Theatre night was the brainchild of Cambridge, Minn., attorney Mark Benjamin, who used his moment in the spotlight to issue a dramatic challenge.

"The Minnesota Department of Health is not on the right side of the law, we are," said Benjamin. "So I am putting out a public challenge to the Minnesota Department of Health as of today that I will drive down in my little Geo Metro to St. Paul or wherever they want to have this, and we will both participate in a live, unscripted television debate. And we will hash this out once and for all as to whether or not this is legal."

Benjamin said that until the law is rewritten or he hears directly from the state attorney general on whether it is legal, he will continue helping bar owners organize their own theatre nights.

But State Sen. Kathy Sheran, DFL-Mankato, who helped write the Freedom to Breathe Act, said the language of the law is already clear enough.

"The discussion about changing the law is, in this environment, only suggests that the problem is the law. The problem is not the law. The problem is the theatrical performances that are in violation of the law, and it is a law that is about protecting the public's health," said Sheran.

Sheran said bar owners who violate the law could lose their licenses, which she said, carry obligations to protect the public health.

Health officials are refusing to release the legal advice they received on the ban from the Attorney General. The Attorney General's office will only say the department's actions are not inconsistent with that advice.

Barnacles Resort in Aitkin was the first bar in the state to hold theatre night.

Co-owner Sheila Kromer called the health department's recent announcement a scare tactic, and said she does not plan to stop now. She said she is still convinced theatre night is legal.

"You know, we are working within the guidelines of the law. I've never done anything illegal in my entire life and I'm not going to start now," Kromer said.

Kromer said she was inspired to hold theatre night after doing the bar's taxes. That's when she saw in black and white how much business she's lost since October, when the smoking ban went into effect.

She said sales were down more than 26 percent in January.

Kromer said just holding theatre night twice a week has been a big help to her family, and she's hoping that all the attention generated by theatre night will convince the state to rewrite the law.

"There is a compromise that could get made here," Kromer said. "We are just asking the legislature to please, open up the law. Let us have a smoke room. Non-smokers wouldn't go in there. Is it so hard to do something like that, so we could be warm and not freeze?"
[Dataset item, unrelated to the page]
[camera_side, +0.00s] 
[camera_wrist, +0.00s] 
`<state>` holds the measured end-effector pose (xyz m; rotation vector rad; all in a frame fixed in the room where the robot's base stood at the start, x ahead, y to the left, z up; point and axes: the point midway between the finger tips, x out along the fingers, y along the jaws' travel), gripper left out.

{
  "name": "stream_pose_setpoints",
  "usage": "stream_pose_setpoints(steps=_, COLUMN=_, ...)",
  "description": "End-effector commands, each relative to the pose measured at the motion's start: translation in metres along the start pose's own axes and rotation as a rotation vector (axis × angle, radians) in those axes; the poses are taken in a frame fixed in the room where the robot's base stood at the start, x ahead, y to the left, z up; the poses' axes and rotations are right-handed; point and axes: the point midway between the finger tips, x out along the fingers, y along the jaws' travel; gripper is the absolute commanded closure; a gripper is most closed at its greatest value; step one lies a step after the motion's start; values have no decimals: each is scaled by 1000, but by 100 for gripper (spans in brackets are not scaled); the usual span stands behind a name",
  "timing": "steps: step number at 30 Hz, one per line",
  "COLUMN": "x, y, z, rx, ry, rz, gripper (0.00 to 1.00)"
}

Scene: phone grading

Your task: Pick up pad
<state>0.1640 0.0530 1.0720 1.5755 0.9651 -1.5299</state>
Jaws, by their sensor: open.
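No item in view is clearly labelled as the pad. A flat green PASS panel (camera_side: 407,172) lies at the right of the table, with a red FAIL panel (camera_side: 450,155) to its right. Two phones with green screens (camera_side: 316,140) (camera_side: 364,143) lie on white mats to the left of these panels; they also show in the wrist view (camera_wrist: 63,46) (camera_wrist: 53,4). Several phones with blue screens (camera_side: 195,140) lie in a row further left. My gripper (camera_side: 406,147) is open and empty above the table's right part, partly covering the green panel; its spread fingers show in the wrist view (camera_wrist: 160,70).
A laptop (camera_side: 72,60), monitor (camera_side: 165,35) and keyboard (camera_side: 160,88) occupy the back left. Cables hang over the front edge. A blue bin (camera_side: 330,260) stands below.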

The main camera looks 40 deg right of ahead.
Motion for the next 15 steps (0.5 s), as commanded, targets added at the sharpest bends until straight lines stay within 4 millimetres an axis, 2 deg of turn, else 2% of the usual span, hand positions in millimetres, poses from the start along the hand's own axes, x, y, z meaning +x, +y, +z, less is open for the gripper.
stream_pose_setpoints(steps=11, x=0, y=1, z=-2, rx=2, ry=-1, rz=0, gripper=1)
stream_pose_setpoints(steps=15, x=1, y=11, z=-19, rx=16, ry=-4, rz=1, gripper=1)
Kromer said even her non-smoking customers are happy about theatre night, because they feel the state has overstepped its bounds.

But health department officials say bars have an obligation to protect the health of customers and employees.

The ban allows the department to levy fines, but officials said they first plan to educate bar owners about the law before imposing penalties.

Ultimately, it appears the last scene of this drama may be played out in a courtroom.